-- START AVAILABLE RECORDS --

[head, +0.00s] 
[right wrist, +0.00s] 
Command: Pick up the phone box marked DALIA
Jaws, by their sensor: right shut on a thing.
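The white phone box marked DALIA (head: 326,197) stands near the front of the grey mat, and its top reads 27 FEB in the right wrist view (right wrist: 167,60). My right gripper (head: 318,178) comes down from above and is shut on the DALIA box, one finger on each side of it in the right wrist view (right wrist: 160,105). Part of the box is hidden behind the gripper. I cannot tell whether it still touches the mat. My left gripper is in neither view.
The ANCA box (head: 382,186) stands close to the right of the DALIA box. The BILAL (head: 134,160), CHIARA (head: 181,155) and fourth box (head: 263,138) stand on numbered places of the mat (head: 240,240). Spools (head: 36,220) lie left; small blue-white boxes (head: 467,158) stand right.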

-- END AVAILABLE RECORDS --
-- START AVAILABLE RECORDS --

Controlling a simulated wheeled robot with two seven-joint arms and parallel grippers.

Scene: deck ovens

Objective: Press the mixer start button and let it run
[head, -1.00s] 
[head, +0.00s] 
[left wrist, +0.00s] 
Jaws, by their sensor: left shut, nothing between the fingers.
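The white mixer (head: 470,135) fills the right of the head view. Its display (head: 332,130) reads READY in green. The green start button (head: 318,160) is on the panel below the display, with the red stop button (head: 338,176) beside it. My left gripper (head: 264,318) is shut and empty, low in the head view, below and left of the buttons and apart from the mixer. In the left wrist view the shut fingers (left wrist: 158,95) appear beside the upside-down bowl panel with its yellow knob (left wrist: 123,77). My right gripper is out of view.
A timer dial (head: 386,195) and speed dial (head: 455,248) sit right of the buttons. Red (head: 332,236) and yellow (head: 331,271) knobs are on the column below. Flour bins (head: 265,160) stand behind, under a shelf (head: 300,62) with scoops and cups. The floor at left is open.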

-- END AVAILABLE RECORDS --

Reproduce exactly, and only, the lines from the one that contains "[right wrist, +0.00s]" down to the one that contains "Command: Pick up the phone box marked DALIA", both ends included.

RESULT:
[right wrist, +0.00s] 
Command: Pick up the phone box marked DALIA

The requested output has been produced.